▶ **Written task**
Using the data below, gather each line that includes the word "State".

Given entries start

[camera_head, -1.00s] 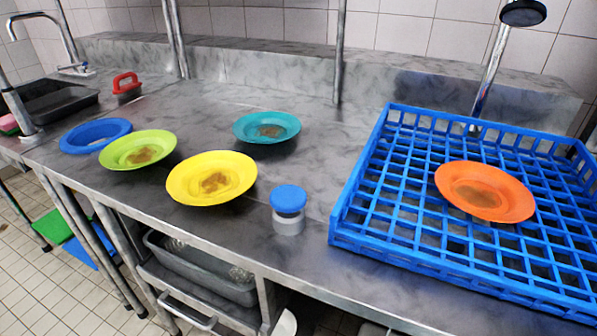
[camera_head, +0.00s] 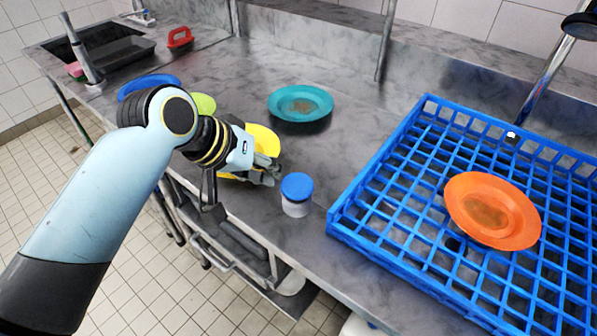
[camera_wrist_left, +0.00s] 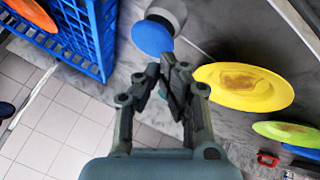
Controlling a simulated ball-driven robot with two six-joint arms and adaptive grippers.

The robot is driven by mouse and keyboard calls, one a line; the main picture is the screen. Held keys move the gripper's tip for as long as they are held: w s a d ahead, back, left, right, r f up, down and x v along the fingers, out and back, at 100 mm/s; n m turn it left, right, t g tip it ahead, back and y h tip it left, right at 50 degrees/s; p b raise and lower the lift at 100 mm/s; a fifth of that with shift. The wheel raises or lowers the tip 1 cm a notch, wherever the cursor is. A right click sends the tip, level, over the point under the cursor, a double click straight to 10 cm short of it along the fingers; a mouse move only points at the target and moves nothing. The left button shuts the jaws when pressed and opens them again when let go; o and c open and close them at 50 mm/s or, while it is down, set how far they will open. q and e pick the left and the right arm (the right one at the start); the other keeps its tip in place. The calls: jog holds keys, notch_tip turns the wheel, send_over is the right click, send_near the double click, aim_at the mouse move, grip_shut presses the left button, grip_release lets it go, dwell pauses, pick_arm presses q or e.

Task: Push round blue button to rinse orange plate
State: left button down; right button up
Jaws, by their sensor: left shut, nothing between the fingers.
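The round blue button (camera_head: 297,186) sits on a short grey base on the metal counter, left of the blue rack. It also shows in the left wrist view (camera_wrist_left: 153,38), just beyond the fingertips. The orange plate (camera_head: 492,210) lies in the rack with a brown stain on it. My left gripper (camera_head: 272,172) is shut and empty, to the left of the button and apart from it, in front of the yellow plate. In the left wrist view its fingertips (camera_wrist_left: 168,66) meet below the button. My right gripper is not in view.
The blue rack (camera_head: 345,237) fills the counter's right side, under a sprayer (camera_head: 582,27). A teal plate (camera_head: 300,103) lies behind the button. The yellow plate (camera_head: 262,138), green plate (camera_head: 204,104) and a blue dish (camera_head: 148,84) are partly hidden by my arm. The counter's front edge is close to the button.

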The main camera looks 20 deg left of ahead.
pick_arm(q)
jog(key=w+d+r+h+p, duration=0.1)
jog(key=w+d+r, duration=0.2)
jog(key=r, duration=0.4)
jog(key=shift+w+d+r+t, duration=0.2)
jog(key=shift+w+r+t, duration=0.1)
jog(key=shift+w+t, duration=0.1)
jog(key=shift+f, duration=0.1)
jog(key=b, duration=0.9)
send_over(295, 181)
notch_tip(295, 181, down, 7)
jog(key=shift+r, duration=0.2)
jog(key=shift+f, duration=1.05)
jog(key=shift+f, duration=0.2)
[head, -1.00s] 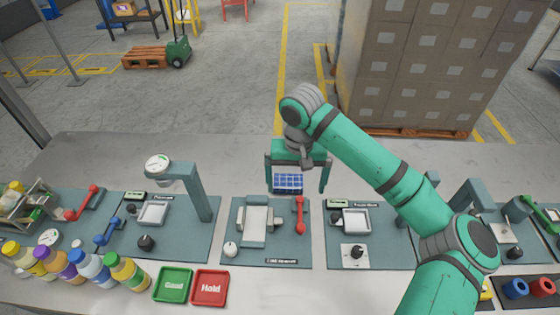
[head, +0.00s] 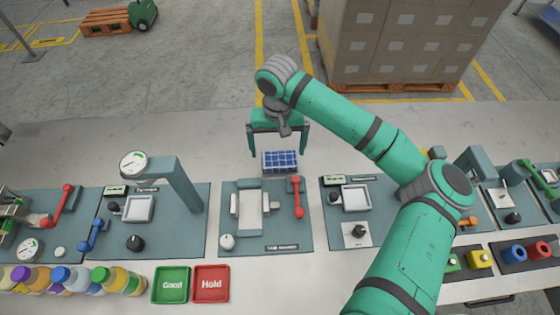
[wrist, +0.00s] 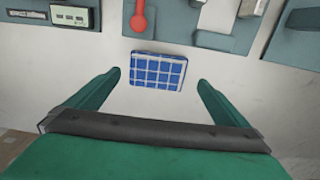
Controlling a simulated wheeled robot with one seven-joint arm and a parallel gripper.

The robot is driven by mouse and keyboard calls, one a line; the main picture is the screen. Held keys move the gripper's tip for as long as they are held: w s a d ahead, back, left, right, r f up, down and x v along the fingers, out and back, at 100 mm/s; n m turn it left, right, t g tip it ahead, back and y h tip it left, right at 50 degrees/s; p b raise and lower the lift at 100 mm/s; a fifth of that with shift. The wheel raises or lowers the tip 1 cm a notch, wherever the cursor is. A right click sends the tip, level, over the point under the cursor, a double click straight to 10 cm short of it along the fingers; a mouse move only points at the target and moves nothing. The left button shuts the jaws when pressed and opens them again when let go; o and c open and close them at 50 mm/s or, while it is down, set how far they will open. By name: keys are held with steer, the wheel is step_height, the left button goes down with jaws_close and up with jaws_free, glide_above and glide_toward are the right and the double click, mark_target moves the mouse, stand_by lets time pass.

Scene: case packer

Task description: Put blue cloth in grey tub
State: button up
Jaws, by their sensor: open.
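The blue cloth (head: 281,162) is a folded rectangle with a white grid. It lies on the pale bench just behind the middle station. My gripper (head: 277,152) is open above the bench on the far side of the cloth, its fingers spread wider than the cloth. In the wrist view the cloth (wrist: 158,71) lies between and just ahead of the two green fingertips (wrist: 160,80), with a gap on both sides. I see no contact. I cannot make out a grey tub in either view.
The middle station (head: 265,240) with its red lever stands in front of the cloth. Green and red trays (head: 210,298), marked Good and Hold, lie at the front edge. Bottles (head: 95,292) stand at front left. Bare bench surrounds the cloth behind the stations.

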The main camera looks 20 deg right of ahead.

Given entries end

▶ **Exercise solution**
State: left button down; right button up
State: button up

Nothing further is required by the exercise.